Give back exactly the lines from the one with "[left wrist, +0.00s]" through the one with "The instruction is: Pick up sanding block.", inclusive, without the images.

Data from robot episodes:
----

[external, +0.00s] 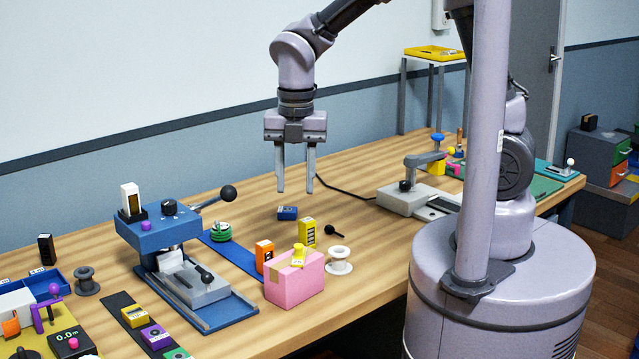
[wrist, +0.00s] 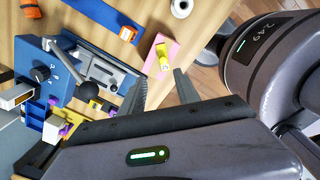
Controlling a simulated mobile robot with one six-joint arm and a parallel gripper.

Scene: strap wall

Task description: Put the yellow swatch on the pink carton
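The pink carton (external: 292,284) stands on the table near its front edge, and shows in the wrist view (wrist: 154,51). A yellow knobbed piece with a pale label (external: 299,256) sits on its top. A flat yellow piece with a dark face (external: 134,316) lies on a black strap at front left; a yellow block with a dark label (external: 307,233) stands behind the carton. I cannot tell which yellow piece is the swatch. My gripper (external: 296,190) is open and empty, above the table behind the carton. Its fingers also show in the wrist view (wrist: 161,85).
A blue press with a lever (external: 165,235) stands left of the carton. An orange block (external: 264,256) stands just left of the carton, a white spool (external: 338,266) to its right. A blue block (external: 287,213) lies behind. Purple and green pieces share the black strap.

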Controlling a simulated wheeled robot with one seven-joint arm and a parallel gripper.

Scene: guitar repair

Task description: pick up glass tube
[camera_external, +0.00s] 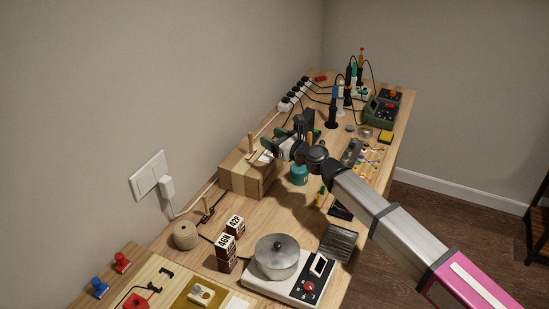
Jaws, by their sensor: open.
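My arm reaches in from the lower right over the long wooden bench (300,205). My gripper (272,149) is dark, with its jaws open, above the back right of a wooden box (245,173). I cannot make out a glass tube for certain. Small pale pieces (263,157) show on top of the box close to the fingers, too small to name. I see nothing clearly between the jaws, and the gripper and arm hide part of the bench behind them.
A teal jar (299,175) stands just below the gripper. A steel pot (277,257) sits on a hotplate (290,290) in front. Two dark labelled boxes (227,253) and a twine spool (186,235) stand left. A power strip (293,98) and upright tools crowd the back.

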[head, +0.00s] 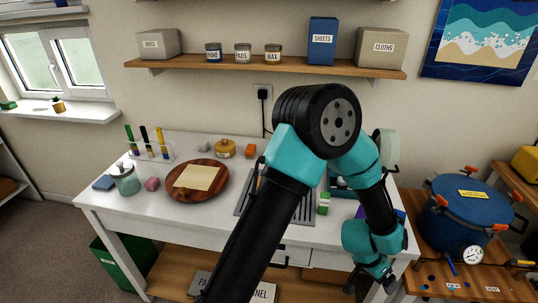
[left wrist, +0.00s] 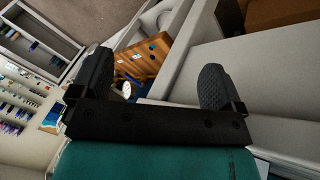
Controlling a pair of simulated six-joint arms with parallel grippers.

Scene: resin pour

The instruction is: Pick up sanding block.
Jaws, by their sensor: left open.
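I cannot tell for certain which item is the sanding block. My left gripper (head: 370,284) hangs low at the table's right front, to the right of and below these pieces, touching none. In the left wrist view its two dark fingers (left wrist: 156,88) are wide apart with nothing held between them. My left arm hides part of the table's middle and right. My right gripper does not show.
A round wooden board (head: 218,193) with a paper sheet, a glass jar (head: 125,180) and a rack of tubes (head: 150,152) stand on the left of the table. A blue pot (head: 460,215) with a gauge stands on the right bench. A shelf (head: 190,62) runs above.

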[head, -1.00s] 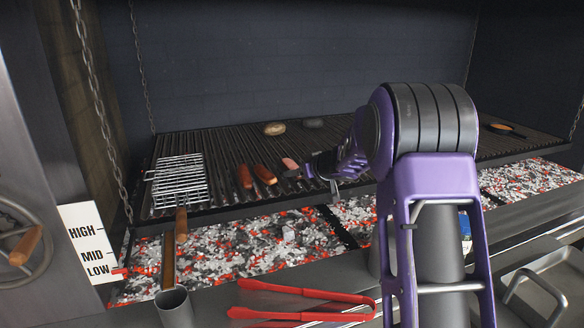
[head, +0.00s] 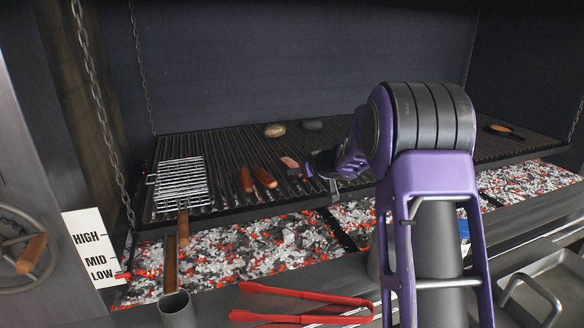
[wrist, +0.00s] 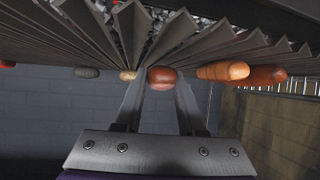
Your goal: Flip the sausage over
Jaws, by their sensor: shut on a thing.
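My gripper (wrist: 159,92) is shut on a reddish-brown sausage (wrist: 162,79), which shows end-on between its two fingers in the wrist view. In the head view the pinkish end of this sausage (head: 289,162) sticks out to the left of my gripper (head: 308,167), just over the grill bars. Most of its length is hidden by the fingers. Two more brown sausages, a left one (head: 246,180) and a right one (head: 265,178), lie side by side on the grill (head: 225,150) to the left. They also show right of the held sausage in the wrist view.
A wire grill basket (head: 181,184) lies on the grill's left end. A tan round item (head: 274,130) and a grey one (head: 312,124) sit farther back. A small pan (head: 502,130) is at the far right. Glowing coals (head: 250,240) lie below; red tongs (head: 305,302) rest in front.

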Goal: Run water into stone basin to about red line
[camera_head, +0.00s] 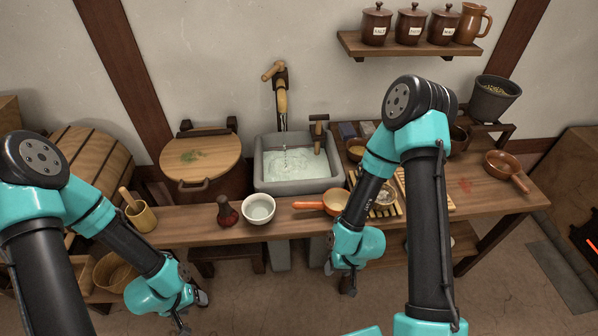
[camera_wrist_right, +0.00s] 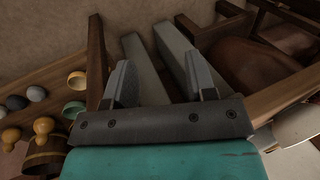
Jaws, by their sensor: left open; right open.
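The grey stone basin (camera_head: 264,183) is set in the counter at the centre of the head view. Pale, rippled water (camera_head: 297,166) covers its floor, and I cannot make out the red line. A bamboo-and-dark-metal spout (camera_head: 282,100) stands behind it, and a thin stream (camera_head: 285,152) falls from it into the basin. A tap with a wooden handle (camera_head: 318,130) stands at the basin's right side. My left gripper (camera_head: 190,312) hangs low in front of the counter, open and empty. My right gripper (camera_head: 347,284) is also low in front of the counter, open and empty; its fingers show in the right wrist view (camera_wrist_right: 158,62).
A lidded wooden tub (camera_head: 200,160) is left of the basin. My right arm passes over the counter's right part.

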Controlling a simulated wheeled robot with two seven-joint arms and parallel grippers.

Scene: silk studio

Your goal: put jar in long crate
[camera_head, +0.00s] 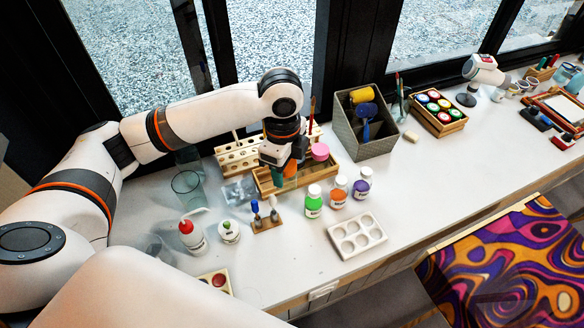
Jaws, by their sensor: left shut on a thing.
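The long crate (267,187) is a low, open wooden box on the white table, behind the paint bottles. My left gripper (284,172) is over it, pointing down. It is shut on a small thing, seemingly the jar, mostly hidden by the fingers and hand. Teal and orange patches show by the fingertips; I cannot tell which belong to the held thing. A round pink thing (320,152) shows just right of the hand, at the crate's right end. I cannot tell whether the held thing touches the crate's floor. My right gripper is not in view.
Green (313,204), orange (338,193) and purple (362,186) bottles stand before the crate. A wooden rack (237,158) is behind left, a grey bin (372,142) right. A white palette (356,236) lies in front. The table's right front is clear.

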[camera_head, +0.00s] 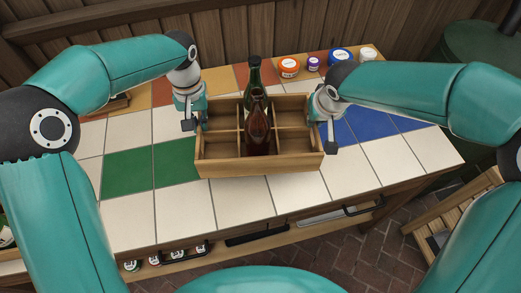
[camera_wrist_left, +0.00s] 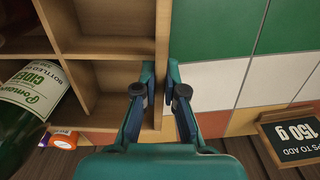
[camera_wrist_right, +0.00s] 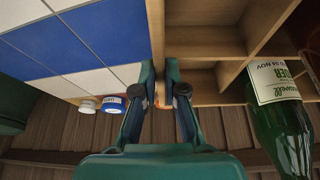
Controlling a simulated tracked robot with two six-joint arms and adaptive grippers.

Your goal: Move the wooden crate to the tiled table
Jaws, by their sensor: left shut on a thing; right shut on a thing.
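The wooden crate (camera_head: 258,167), divided into compartments, is over the middle of the tiled table (camera_head: 134,222). I cannot tell whether its base touches the tiles. It holds a green bottle (camera_head: 254,78) at the back and a brown bottle (camera_head: 259,130) nearer the front. My left gripper (camera_head: 199,122) is shut on the crate's left end wall; the wall (camera_wrist_left: 162,45) shows between its fingers in the left wrist view. My right gripper (camera_head: 322,118) is shut on the right end wall, which also shows in the right wrist view (camera_wrist_right: 157,40).
Small lidded jars, one orange (camera_head: 289,67) and one blue (camera_head: 341,56), stand along the table's back edge. A slatted wooden seat (camera_head: 455,215) is at right. White tiles in front are clear.

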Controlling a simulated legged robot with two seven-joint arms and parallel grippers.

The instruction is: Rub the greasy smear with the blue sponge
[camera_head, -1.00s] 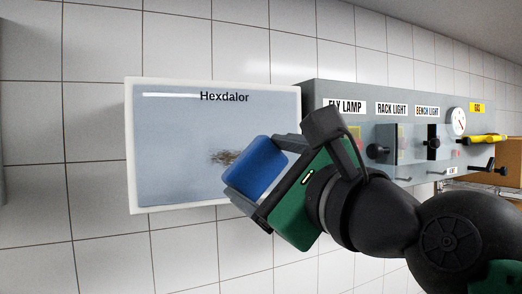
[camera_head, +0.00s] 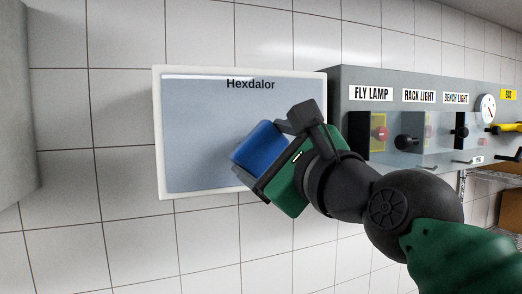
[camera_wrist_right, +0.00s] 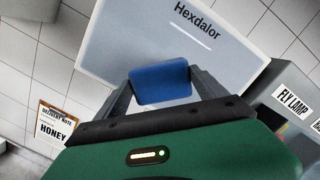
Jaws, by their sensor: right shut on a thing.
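The blue sponge (camera_head: 260,148) is held between the fingers of my right gripper (camera_head: 268,155), in front of the Hexdalor panel (camera_head: 200,125), a white-framed grey-blue board on the tiled wall. The sponge also shows in the right wrist view (camera_wrist_right: 161,82), between both fingers of the right gripper (camera_wrist_right: 163,88). I cannot tell whether the sponge touches the panel. No greasy smear shows on the visible part of the panel; the area behind the sponge and gripper is hidden. My left gripper is not in view.
A grey control box (camera_head: 350,90) with labelled switches, a gauge (camera_head: 487,107) and a yellow handle (camera_head: 505,128) stands right of the panel, close to my right arm. A clipboard labelled HONEY (camera_wrist_right: 55,122) shows in the right wrist view.

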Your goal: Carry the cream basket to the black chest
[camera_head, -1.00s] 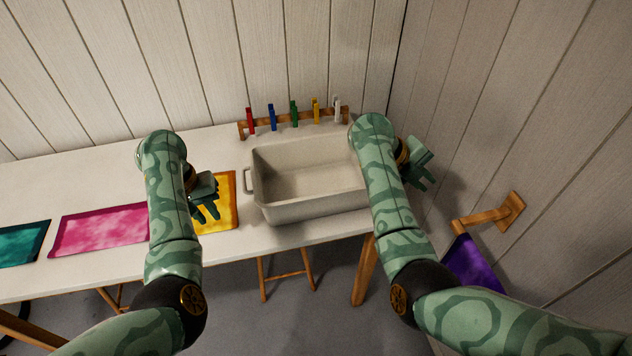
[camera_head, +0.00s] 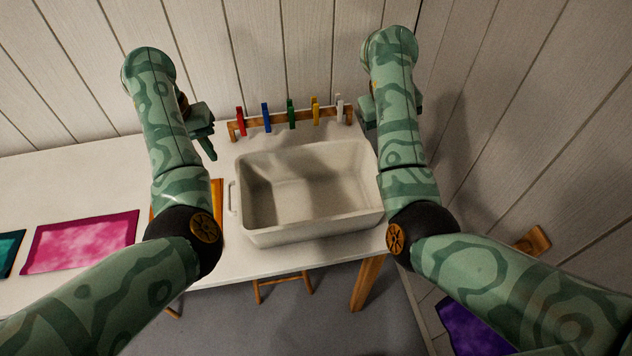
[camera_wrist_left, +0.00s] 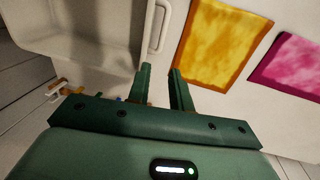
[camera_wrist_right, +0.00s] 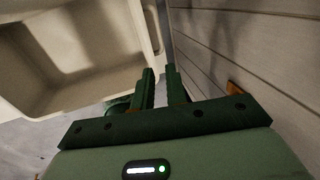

----

RESULT OF THE TASK:
[left wrist, +0.00s] 
Controlling a pair of simulated six-joint arms with parallel grippers.

Scene: resin pour

The instruction is: Pick up sanding block.

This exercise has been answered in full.